His budget reserves about $141 billion over 10 years for corporate reform. But that falls far short of what it would cost to lower rates to the levels Obama promises without adding to the deficit. My Tax Policy Center colleague Eric Toder calculates that $141 billion represents less than 3 percent of total projected corporate tax revenues over the next decade.
This is the game that politicians of both parties (Dave Camp excepted) have been playing for years. They couple promises of rate reductions with ambiguous assurances that they’ll be financed with mostly unspecified “loophole closers.” It is a political con game and a policy dead end.
But at the same time, Obama is proposing a major international tax reform. First, he’d create a one-time 14 percent tax on the $2 trillion in unrepatriated foreign earnings of U.S.-based multinationals and their subsidiaries. Next, he’d set a 19 percent minimum tax on those firms’ future overseas earnings as they accrue.
The Treasury estimates the one-time tax would raise $268 billion over 10 years (all of it in the first six). Obama would use the money to pay for a big chunk of a $478 billion infrastructure spending initiative over the same six years.
Whatever the merits of the transition tax, using it to fund road construction is a terrible idea. Building and upgrading public infrastructure is a long-term policy challenge. Funding it with a one-time tax-- even a big one—makes little sense.
A much stronger case can be made for the levy as a bridge to broader international tax reform. Supporters say that, at the current 35 percent rate, businesses will never return those earnings to the U.S. which, in turn, constrains their ability to invest here. Because Obama’s new tax would be imposed no matter how (or where) firms use their overseas earnings, it would no longer penalize repatriation.
Obama and many members of Congress agree that eliminating the repatriation tax should be accompanied by some levy on existing foreign assets. But they broadly disagree on how to accomplish this goal. Business lobbyists are already gearing up to oppose Obama’s 14 percent rate, which they insist is too high. And many lawmakers back a different approach entirely—a temporary tax holiday on repatriated earnings. Senators Barbara Boxer (D-CA) and Rand Paul (R-KY) are the latest to join that crowd, with a proposed 6.5 percent levy.
The president sees his 14 percent tax as a transition to his most interesting proposal: A new 19 percent minimum tax on future foreign earnings in excess of normal returns on tangible assets. In effect, the tax would target profits from intangible assets such as patents (those assets that are most easily shifted to low-tax countries). My former TPC colleague Rosanne Altshuler and career Treasury economist Harry Grubert have proposed a similar levy.
Under Obama’s plan, firms would lose their ability to defer U.S. tax on overseas earnings but receive a credit for 85 percent of the tax they pay in countries where they do business. Credits received in high-tax countries could not be used to offset their minimum tax liability in tax havens.
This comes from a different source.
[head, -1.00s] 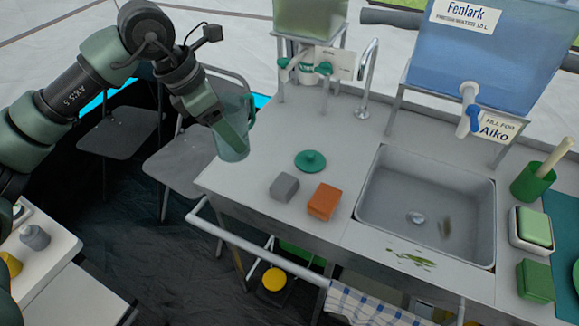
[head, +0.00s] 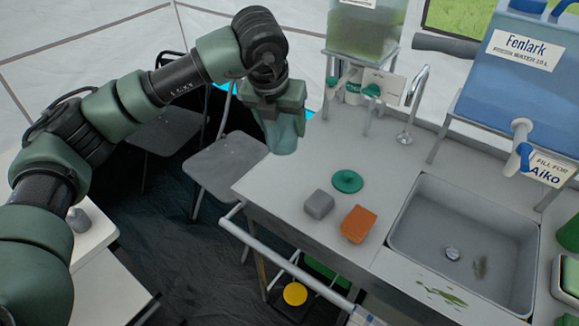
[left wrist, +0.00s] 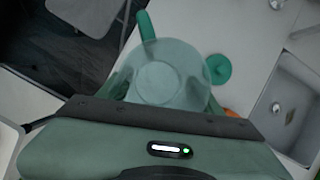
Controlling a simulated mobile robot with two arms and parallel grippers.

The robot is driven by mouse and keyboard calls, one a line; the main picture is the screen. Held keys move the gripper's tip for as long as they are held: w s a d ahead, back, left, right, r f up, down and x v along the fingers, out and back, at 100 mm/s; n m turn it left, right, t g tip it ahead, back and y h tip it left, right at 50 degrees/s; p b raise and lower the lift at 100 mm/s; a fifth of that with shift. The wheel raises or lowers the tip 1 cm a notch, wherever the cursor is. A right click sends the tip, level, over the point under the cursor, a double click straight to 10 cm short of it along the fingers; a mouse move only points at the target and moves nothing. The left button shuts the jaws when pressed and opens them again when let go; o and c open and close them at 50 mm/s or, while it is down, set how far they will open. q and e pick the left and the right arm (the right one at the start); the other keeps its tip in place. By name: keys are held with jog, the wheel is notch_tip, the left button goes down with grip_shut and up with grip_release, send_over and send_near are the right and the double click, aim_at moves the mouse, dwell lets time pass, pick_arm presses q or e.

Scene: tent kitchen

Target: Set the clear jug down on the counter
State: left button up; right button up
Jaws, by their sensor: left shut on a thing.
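The clear jug (head: 286,134) is a greenish see-through vessel, held at the left end of the counter (head: 270,180). My left gripper (head: 282,108) is shut on it from above and hides much of it. In the left wrist view the jug (left wrist: 165,75) shows from above, looking empty, with its green handle (left wrist: 146,26) pointing away from the gripper. I cannot tell whether its base touches the counter. My right gripper is not in view.
A green lid (head: 347,181), a grey block (head: 319,204) and an orange block (head: 358,224) lie on the counter. The sink (head: 465,240) and tap (head: 413,95) are to the right. A grey chair (head: 225,165) stands left of the counter. Bare counter lies around the lid.

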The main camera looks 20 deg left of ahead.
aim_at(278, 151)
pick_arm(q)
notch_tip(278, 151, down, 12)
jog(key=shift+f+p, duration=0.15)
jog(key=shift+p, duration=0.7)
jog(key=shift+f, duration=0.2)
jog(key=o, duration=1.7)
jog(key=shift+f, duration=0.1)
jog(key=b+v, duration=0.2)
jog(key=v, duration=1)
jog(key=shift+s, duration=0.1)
The idea is creative and worth exploring. But I fear Obama will agree to a much lower transitional rate, or even a temporary repatriation holiday, to fund his infrastructure ambitions. And will he and Congress ever tie this quick revenue fix to a permanent international tax solution—one which would be complicated and time-consuming to design?
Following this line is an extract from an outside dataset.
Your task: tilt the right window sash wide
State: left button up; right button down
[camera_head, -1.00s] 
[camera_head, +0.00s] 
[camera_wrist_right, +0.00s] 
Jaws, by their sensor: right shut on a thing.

Even if it does, there is the matter of how it would all hang together. In effect, Obama would set a statutory rate for U.S. based multinationals of 19 percent on future foreign earnings but 28 percent on domestic income. Manufacturing firms (however they are eventually defined) would pay 25 percent. And the vast majority of U.S. businesses that are organized as partnerships, sole proprietorships, and other “pass-through” entities would still be subject to top rates as high as 39.6 percent, though they'd still avoid the corporate-level tax.
One of Obama’s primary goals is to simplify the tax code. But multiple business rates create all sorts of tax arbitrage opportunities. In addition, there is a real question about whether his plan would help create U.S. jobs—another of Obama’s stated aims.
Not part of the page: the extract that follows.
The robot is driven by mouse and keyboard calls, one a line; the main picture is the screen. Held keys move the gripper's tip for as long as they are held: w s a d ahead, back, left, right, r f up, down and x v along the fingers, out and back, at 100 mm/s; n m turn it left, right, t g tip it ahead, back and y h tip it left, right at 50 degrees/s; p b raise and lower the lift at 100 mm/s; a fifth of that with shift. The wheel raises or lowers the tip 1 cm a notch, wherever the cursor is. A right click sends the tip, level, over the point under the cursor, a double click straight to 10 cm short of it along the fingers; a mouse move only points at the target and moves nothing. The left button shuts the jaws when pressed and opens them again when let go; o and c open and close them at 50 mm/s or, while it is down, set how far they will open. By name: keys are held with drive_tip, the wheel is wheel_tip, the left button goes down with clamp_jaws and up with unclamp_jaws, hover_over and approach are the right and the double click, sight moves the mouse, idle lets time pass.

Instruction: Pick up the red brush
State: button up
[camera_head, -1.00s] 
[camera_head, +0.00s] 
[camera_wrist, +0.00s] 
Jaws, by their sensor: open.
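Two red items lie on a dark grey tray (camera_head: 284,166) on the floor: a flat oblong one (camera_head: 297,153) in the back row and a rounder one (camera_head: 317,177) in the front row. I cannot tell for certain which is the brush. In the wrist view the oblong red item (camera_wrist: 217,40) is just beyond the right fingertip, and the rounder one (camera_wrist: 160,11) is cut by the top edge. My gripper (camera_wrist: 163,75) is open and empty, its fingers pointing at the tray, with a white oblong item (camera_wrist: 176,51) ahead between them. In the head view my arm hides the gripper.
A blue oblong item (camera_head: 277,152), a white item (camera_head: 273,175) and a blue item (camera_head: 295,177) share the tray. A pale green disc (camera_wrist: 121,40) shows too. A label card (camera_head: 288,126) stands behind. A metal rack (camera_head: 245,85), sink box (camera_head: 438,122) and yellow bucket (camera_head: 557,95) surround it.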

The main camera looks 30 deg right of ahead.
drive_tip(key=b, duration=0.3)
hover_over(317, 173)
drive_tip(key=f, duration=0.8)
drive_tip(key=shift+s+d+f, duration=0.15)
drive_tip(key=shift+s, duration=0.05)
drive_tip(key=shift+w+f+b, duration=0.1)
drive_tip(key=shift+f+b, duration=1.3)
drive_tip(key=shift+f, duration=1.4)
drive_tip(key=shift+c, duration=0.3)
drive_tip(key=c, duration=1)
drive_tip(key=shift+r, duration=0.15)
The answer will depend, in large part, on what happens to effective U.S. business tax rates. And that will turn on which tax preferences are eventually eliminated in a broad-based reform. So far, neither Obama nor congressional Republicans have been willing to show their cards.
Obama’s international tax initiative is a serious attempt to improve the way we tax multinationals. But when it comes to broader business tax reform, he’s left a lot of unanswered questions.